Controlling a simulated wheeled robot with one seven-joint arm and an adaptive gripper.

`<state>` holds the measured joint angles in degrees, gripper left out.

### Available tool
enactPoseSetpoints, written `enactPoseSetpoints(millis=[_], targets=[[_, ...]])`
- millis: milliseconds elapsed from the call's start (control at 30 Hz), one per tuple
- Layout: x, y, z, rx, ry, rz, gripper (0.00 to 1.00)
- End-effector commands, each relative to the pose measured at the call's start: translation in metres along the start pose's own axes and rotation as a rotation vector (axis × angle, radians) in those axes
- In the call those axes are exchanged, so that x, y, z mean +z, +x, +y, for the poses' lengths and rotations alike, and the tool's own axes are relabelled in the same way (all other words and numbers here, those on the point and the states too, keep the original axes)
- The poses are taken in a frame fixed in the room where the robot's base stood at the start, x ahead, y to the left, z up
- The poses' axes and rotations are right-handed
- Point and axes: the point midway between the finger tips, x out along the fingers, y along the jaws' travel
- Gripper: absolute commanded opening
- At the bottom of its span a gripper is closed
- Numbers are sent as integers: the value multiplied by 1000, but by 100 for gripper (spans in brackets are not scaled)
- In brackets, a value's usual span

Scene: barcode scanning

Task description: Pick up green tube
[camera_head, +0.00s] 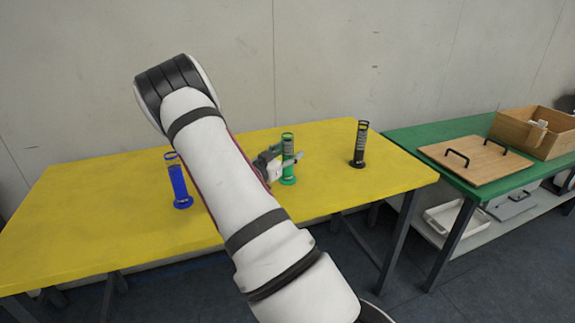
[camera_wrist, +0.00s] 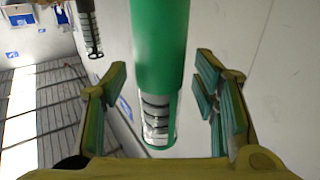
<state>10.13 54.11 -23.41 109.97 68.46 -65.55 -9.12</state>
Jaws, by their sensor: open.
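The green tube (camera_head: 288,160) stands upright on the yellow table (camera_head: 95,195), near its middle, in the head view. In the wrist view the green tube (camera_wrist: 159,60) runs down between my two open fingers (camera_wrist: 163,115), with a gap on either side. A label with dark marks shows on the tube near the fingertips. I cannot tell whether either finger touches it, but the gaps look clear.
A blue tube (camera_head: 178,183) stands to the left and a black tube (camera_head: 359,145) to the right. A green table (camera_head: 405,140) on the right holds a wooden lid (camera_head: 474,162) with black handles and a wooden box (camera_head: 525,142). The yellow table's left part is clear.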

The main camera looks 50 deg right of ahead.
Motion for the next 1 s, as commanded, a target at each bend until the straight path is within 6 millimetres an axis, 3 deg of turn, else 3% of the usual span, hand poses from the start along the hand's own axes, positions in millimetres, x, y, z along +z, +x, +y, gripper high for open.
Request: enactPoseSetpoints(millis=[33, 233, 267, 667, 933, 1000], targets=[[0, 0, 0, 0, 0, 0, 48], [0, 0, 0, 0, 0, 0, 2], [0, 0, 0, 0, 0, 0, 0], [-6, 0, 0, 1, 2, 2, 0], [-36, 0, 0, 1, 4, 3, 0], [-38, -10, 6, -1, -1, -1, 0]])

======

Out of the material above, select every line that holds the string "joint".

§ **SOLVED EXERCISE**
Controlling a simulated wheeled robot with one seven-joint arm and an adaptive gripper.
`<state>` holds the measured joint angles in degrees, gripper left out.

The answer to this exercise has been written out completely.